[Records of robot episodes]
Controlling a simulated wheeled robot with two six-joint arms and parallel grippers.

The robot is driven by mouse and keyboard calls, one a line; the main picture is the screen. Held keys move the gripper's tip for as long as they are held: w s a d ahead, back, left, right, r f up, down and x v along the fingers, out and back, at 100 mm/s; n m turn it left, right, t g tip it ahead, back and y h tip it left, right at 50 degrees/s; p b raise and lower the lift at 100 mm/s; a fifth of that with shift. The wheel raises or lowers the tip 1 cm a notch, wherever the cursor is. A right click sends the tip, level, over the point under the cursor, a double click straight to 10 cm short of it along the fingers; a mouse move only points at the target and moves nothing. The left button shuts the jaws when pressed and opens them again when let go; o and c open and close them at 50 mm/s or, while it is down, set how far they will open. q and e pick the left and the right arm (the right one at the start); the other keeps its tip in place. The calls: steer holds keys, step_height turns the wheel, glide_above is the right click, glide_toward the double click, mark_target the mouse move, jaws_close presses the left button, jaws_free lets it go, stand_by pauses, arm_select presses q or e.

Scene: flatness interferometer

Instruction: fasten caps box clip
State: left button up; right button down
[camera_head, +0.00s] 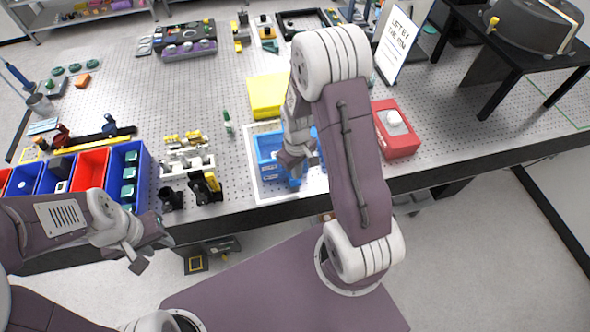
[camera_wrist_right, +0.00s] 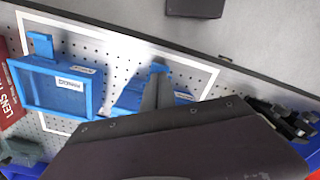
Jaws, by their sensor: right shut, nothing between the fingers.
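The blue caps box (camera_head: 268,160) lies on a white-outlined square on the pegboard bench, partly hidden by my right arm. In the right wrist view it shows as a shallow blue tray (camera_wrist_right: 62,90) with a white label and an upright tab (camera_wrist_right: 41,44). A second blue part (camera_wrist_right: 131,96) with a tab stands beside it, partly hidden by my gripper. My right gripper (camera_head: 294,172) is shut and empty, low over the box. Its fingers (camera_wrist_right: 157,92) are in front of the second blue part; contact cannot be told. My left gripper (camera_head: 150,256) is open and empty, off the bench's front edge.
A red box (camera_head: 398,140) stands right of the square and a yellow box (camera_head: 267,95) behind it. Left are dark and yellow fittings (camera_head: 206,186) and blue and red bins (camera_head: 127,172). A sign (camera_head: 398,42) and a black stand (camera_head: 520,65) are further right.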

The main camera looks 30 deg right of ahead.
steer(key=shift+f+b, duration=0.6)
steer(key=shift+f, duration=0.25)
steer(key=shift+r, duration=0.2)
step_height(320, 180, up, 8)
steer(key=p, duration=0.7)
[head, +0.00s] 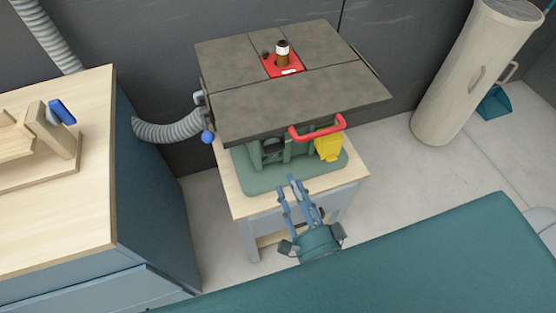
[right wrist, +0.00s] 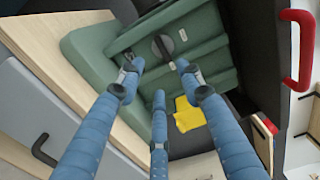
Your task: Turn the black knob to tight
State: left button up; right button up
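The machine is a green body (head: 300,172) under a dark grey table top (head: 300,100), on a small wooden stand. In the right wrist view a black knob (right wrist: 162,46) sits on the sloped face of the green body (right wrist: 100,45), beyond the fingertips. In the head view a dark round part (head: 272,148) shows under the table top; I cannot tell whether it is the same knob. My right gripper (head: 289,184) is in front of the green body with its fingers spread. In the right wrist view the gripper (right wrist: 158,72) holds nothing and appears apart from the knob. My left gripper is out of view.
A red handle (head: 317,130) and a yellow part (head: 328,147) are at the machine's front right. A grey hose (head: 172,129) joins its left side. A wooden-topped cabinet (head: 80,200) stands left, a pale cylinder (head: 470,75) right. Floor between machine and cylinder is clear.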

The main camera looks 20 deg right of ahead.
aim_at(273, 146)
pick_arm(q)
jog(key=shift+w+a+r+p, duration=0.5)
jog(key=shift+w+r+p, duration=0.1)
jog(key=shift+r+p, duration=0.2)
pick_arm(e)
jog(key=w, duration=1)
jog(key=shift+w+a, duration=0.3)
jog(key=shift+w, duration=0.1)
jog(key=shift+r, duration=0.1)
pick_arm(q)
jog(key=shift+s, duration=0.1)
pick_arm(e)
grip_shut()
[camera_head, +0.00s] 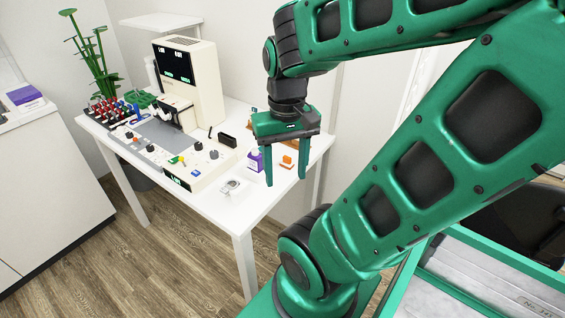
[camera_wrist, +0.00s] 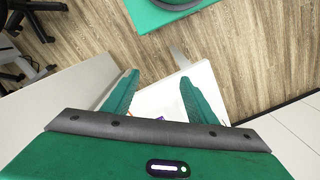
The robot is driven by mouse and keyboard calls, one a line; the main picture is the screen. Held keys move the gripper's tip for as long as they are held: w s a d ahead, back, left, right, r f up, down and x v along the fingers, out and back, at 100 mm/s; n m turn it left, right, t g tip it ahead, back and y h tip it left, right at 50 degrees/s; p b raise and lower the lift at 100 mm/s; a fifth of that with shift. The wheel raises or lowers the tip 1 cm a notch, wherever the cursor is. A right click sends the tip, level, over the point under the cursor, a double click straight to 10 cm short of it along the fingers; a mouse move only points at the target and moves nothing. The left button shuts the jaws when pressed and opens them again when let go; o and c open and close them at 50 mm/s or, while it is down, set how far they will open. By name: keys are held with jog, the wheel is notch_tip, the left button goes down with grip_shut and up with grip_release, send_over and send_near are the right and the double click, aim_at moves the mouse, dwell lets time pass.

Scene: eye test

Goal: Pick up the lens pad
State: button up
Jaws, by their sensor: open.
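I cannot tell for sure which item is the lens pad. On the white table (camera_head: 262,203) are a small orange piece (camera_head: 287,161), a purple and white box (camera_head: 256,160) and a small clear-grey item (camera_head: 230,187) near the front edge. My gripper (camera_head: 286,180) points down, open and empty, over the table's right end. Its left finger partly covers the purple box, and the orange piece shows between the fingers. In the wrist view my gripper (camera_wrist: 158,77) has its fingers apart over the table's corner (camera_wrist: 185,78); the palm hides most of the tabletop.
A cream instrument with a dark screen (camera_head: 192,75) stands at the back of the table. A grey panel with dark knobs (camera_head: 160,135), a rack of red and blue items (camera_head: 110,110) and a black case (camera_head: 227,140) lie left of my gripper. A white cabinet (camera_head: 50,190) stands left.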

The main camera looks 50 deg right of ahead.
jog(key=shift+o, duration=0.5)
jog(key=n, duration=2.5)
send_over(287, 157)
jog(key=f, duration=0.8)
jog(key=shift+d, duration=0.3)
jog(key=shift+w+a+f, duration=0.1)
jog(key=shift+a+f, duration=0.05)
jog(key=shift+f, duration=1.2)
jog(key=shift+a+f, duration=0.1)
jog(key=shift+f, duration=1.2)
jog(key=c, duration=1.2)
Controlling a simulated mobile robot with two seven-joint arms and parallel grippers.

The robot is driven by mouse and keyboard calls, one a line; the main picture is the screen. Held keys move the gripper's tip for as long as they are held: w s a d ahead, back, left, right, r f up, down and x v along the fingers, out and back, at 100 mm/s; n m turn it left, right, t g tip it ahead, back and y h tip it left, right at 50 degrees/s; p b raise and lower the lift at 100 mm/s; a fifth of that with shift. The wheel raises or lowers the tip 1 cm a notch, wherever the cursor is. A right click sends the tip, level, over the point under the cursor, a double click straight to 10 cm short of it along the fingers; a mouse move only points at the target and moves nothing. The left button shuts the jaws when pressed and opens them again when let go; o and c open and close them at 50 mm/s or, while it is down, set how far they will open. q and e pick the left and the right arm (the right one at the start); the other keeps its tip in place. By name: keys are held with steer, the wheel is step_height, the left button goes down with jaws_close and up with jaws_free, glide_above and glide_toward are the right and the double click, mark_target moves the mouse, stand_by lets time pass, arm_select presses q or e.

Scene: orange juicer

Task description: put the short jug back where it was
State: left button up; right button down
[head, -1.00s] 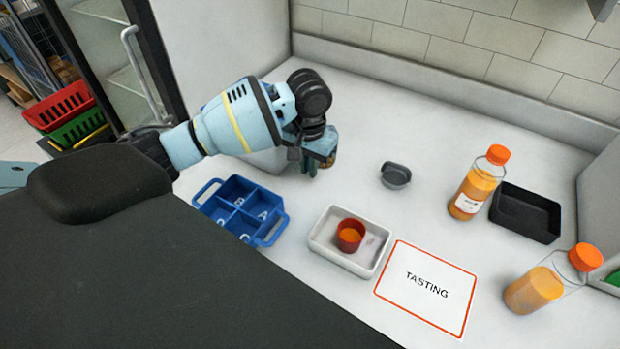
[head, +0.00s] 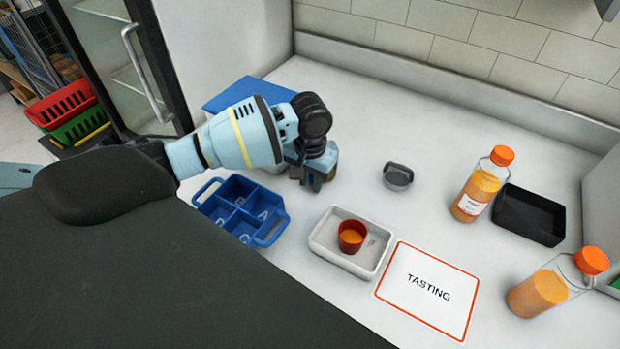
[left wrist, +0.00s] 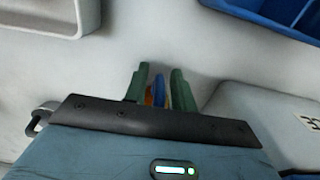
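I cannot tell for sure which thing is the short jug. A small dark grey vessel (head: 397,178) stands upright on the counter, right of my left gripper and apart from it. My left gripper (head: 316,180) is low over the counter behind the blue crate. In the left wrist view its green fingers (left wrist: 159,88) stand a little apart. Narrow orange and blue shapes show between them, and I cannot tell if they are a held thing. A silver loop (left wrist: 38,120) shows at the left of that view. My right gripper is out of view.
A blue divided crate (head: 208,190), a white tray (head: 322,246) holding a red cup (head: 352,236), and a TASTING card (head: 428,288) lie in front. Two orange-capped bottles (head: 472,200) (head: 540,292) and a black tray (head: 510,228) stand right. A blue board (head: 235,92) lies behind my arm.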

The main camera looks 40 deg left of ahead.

### Given task:
The records above must be printed exactly; the pictures stay out.

### Task response:
Controlling a simulated wheeled robot with two six-joint arms and parallel grippers.

The robot is driven by mouse and keyboard calls, one a line; the main picture is the screen. Held keys move the gripper's tip for as long as they are held: w s a d ahead, back, left, right, r f up, down and x v along the fingers, out and back, at 100 mm/s; n m turn it left, right, t g tip it ahead, back and y h tip it left, right at 50 degrees/s; p b raise and lower the lift at 100 mm/s; a fifth of that with shift. The wheel raises or lowers the tip 1 cm a notch, wherever the cursor is. A right click sends the tip, level, over the point under the cursor, a double click straight to 10 cm short of it along the fingers; a mouse move only points at the target and moves nothing. The left button shuts the jaws when pressed and opens them again when let go; o and c open and close them at 50 mm/s or, while it is down, set how far they will open. q and e pick the left and the right arm (the right one at the start); the other keeps its tip in place. The calls: steer holds keys, step_height turns the wheel, glide_above is the right click, glide_toward the double click, mark_target the mouse move, jaws_close presses the left button, jaws_free lets it go, stand_by pauses, arm_select presses q or e.

Scene: flatness interferometer

Instruction: fasten caps box clip
State: left button up; right button down
[camera_head, +0.00s] 
[camera_wrist_right, +0.00s] 
Jaws, by their sensor: right shut, nothing between the fingers.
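The blue caps box (camera_head: 268,160) lies on a white-outlined square on the pegboard bench, partly hidden by my right arm. In the right wrist view it shows as a shallow blue tray (camera_wrist_right: 62,90) with a white label and an upright tab (camera_wrist_right: 41,44). A second blue part (camera_wrist_right: 131,96) with a tab stands beside it, partly hidden by my gripper. My right gripper (camera_head: 294,172) is shut and empty, low over the box. Its fingers (camera_wrist_right: 157,92) are in front of the second blue part; contact cannot be told. My left gripper (camera_head: 150,256) is open and empty, off the bench's front edge.
A red box (camera_head: 398,140) stands right of the square and a yellow box (camera_head: 267,95) behind it. Left are dark and yellow fittings (camera_head: 206,186) and blue and red bins (camera_head: 127,172). A sign (camera_head: 398,42) and a black stand (camera_head: 520,65) are further right.

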The main camera looks 30 deg right of ahead.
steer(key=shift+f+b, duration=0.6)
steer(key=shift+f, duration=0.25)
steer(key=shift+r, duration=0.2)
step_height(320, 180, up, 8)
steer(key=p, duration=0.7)
[head, +0.00s] 
[right wrist, +0.00s] 
Your task: Turn the black knob to tight
State: left button up; right button up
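The machine is a green body (head: 300,172) under a dark grey table top (head: 300,100), on a small wooden stand. In the right wrist view a black knob (right wrist: 162,46) sits on the sloped face of the green body (right wrist: 100,45), beyond the fingertips. In the head view a dark round part (head: 272,148) shows under the table top; I cannot tell whether it is the same knob. My right gripper (head: 289,184) is in front of the green body with its fingers spread. In the right wrist view the gripper (right wrist: 158,72) holds nothing and appears apart from the knob. My left gripper is out of view.
A red handle (head: 317,130) and a yellow part (head: 328,147) are at the machine's front right. A grey hose (head: 172,129) joins its left side. A wooden-topped cabinet (head: 80,200) stands left, a pale cylinder (head: 470,75) right. Floor between machine and cylinder is clear.

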The main camera looks 20 deg right of ahead.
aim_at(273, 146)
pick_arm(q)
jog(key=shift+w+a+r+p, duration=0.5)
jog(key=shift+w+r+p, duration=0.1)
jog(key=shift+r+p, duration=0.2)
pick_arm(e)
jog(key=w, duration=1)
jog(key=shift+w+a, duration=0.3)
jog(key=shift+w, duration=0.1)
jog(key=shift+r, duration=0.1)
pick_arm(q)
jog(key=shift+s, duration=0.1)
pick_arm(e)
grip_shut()
[camera_head, +0.00s] 
[camera_wrist, +0.00s] 
The robot is driven by mouse and keyboard calls, one a line; the main picture is the screen. Held keys move the gripper's tip for as long as they are held: w s a d ahead, back, left, right, r f up, down and x v along the fingers, out and back, at 100 mm/s; n m turn it left, right, t g tip it ahead, back and y h tip it left, right at 50 degrees/s; p b raise and lower the lift at 100 mm/s; a fifth of that with shift. The wheel raises or lowers the tip 1 cm a notch, wherever the cursor is. A right click sends the tip, level, over the point under the cursor, a double click straight to 10 cm short of it along the fingers; a mouse move only points at the target and moves nothing. The left button shuts the jaws when pressed and opens them again when let go; o and c open and close them at 50 mm/s or, while it is down, set how far they will open. By name: keys are held with jog, the wheel is notch_tip, the left button goes down with grip_shut and up with grip_release, send_over and send_near are the right and the double click, aim_at moves the mouse, dwell lets time pass.

Scene: eye test

Goal: Pick up the lens pad
State: button up
Jaws, by their sensor: open.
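I cannot tell for sure which item is the lens pad. On the white table (camera_head: 262,203) are a small orange piece (camera_head: 287,161), a purple and white box (camera_head: 256,160) and a small clear-grey item (camera_head: 230,187) near the front edge. My gripper (camera_head: 286,180) points down, open and empty, over the table's right end. Its left finger partly covers the purple box, and the orange piece shows between the fingers. In the wrist view my gripper (camera_wrist: 158,77) has its fingers apart over the table's corner (camera_wrist: 185,78); the palm hides most of the tabletop.
A cream instrument with a dark screen (camera_head: 192,75) stands at the back of the table. A grey panel with dark knobs (camera_head: 160,135), a rack of red and blue items (camera_head: 110,110) and a black case (camera_head: 227,140) lie left of my gripper. A white cabinet (camera_head: 50,190) stands left.

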The main camera looks 50 deg right of ahead.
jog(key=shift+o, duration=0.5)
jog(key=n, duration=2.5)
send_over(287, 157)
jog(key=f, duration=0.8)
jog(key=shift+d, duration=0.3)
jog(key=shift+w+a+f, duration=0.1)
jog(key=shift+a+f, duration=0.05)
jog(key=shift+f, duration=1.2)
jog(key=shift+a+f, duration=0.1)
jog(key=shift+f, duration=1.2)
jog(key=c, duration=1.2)
Controlling a simulated mobile robot with two seven-joint arms and parallel grippers.

The robot is driven by mouse and keyboard calls, one a line; the main picture is the screen. Held keys move the gripper's tip for as long as they are held: w s a d ahead, back, left, right, r f up, down and x v along the fingers, out and back, at 100 mm/s; n m turn it left, right, t g tip it ahead, back and y h tip it left, right at 50 degrees/s; p b raise and lower the lift at 100 mm/s; a fifth of that with shift. The wheel raises or lowers the tip 1 cm a notch, wherever the cursor is. A right click sends the tip, level, over the point under the cursor, a double click straight to 10 cm short of it along the fingers; a mouse move only points at the target and moves nothing. The left button shuts the jaws when pressed and opens them again when let go; o and c open and close them at 50 mm/s or, while it is down, set how far they will open. q and e pick the left and the right arm (the right one at the start); the other keeps its tip in place. By name: keys are held with steer, the wheel is step_height, the left button goes down with jaws_close and up with jaws_free, glide_above and glide_toward are the right and the double click, mark_target moves the mouse, stand_by lets time pass, arm_select presses q or e.

Scene: orange juicer

Task description: put the short jug back where it was
State: left button up; right button down
[head, -1.00s] 
[head, +0.00s] 
[left wrist, +0.00s] 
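I cannot tell for sure which thing is the short jug. A small dark grey vessel (head: 397,178) stands upright on the counter, right of my left gripper and apart from it. My left gripper (head: 316,180) is low over the counter behind the blue crate. In the left wrist view its green fingers (left wrist: 159,88) stand a little apart. Narrow orange and blue shapes show between them, and I cannot tell if they are a held thing. A silver loop (left wrist: 38,120) shows at the left of that view. My right gripper is out of view.
A blue divided crate (head: 208,190), a white tray (head: 322,246) holding a red cup (head: 352,236), and a TASTING card (head: 428,288) lie in front. Two orange-capped bottles (head: 472,200) (head: 540,292) and a black tray (head: 510,228) stand right. A blue board (head: 235,92) lies behind my arm.

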The main camera looks 40 deg left of ahead.

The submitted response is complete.